→ **EXERCISE INSTRUCTIONS**
Tell how many lines in the data below hold the string "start"; give nothing but the number.
--------
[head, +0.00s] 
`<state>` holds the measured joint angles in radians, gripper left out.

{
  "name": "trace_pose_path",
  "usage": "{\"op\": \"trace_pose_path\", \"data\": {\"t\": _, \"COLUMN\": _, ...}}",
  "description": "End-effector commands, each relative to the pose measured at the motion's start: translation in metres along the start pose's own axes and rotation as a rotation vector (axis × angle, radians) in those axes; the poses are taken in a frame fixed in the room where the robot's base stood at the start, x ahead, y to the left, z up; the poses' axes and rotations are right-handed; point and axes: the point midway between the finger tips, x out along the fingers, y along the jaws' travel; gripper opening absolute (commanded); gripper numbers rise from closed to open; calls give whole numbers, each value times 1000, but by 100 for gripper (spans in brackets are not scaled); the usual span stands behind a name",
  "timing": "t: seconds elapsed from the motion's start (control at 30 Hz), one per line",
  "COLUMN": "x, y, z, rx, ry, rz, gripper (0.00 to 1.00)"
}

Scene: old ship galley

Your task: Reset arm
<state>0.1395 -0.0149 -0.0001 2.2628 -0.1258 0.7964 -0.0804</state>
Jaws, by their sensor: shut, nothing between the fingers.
--------
→ **PROBLEM SOLUTION**
2